Huawei Technologies’ dollar bonds are plunging as U.S. and other companies begin adhering to Washington’s latest sanctions and stop conducting transactions with the Chinese telecom equipment maker.

The price fall comes as investors become fearful that Washington’s next move might be to impose financial restrictions on the company.

An analyst at a major think tank said U.S.-China relations “have entered a stage where neither side can back down.”

Huawei has issued dollar-denominated bonds four times. The bonds have maturity dates from 2022 to 2027, and their combined outstanding balance is around $4.5 billion. The issues’ lead managers include major global investment banks, including the U.K.’s HSBC and Standard Chartered, Deutsche Bank, Citigroup of the U.S. and Hong Kong’s Bank of China.

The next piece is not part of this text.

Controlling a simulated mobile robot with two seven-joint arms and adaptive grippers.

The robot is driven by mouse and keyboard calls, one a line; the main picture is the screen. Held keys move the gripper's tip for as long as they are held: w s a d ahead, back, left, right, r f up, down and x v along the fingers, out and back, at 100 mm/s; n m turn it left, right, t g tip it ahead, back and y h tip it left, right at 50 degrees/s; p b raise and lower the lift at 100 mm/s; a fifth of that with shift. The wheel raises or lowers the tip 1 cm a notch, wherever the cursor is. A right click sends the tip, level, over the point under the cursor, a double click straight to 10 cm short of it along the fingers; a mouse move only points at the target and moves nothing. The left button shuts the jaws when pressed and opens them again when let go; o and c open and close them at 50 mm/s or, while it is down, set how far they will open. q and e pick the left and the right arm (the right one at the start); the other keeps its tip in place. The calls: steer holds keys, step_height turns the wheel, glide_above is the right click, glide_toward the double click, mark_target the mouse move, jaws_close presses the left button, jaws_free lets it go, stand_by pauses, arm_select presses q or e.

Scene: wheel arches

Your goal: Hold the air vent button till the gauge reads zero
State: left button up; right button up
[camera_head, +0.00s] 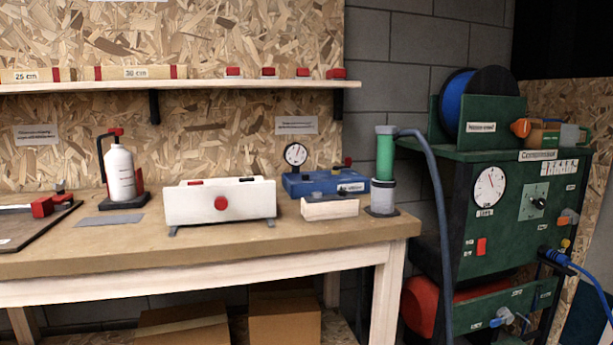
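A blue box (297,188) sits at the back right of the workbench with a round white dial gauge (296,154) standing on it. Its needle is too small to read surely. A small label (352,187) on the blue box is too blurred to read surely. A red knob (347,161) shows above the box's right end. A larger gauge (489,190) is on the green compressor cabinet (520,215) at right, with its needle tilted up. I cannot tell which control is the air vent button. Neither of my grippers is in view.
A white case (190,205) with a red round button (221,203) stands mid-bench. A pale block (330,208) lies before the blue box. A green cylinder (385,155) with a dark hose (440,200) stands at the right end. The bench's front strip (150,255) is clear.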

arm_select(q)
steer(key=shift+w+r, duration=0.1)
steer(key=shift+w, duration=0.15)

According to QUICK FactSet, Friday’s price, the most recent available on the service, for a 10-year Huawei bond with a coupon rate of 4.215% and a May 2026 maturity was $954.10. That is down 2.4% from the previous business day and marks the price’s steepest daily decline since the $1,000 bond was issued.

The yield was at about 4.9%.

The U.S. Department of Commerce on Thursday officially added Huawei to its Entity List of foreign companies deemed to pose a security threat. American companies are banned from trading with these “entities,” which means Huawei is barred from buying U.S.-made components, software and other technologies.

“This decision is in no one’s interest,” Huawei said in a release on Friday.

Shinichi Seki, a Japan Research Institute analyst, said Washington’s next move could be placing financial sanctions on Huawei. If Huawei, like Iran and North Korea before it, is banned from conducting transactions in dollars, the technology company would suffer a significant blow, Seki said.

And since Huawei is a symbol of Beijing’s Made in China 2025 initiative, the country’s economic growth could be hindered.

The total outstanding balance of Huawei’s dollar-denominated bonds is minuscule relative to the company’s net worth of about $34 billion. And the unit price of the aforementioned issue remains relatively high compared to its low of about $890 that it plumbed in December.

However, investors remember when Huawei’s debts last year swelled about 30% as U.S.-China relations deteriorated. Since then, the market has grown more anxious about where the two countries’ battle for economic hegemony might be headed.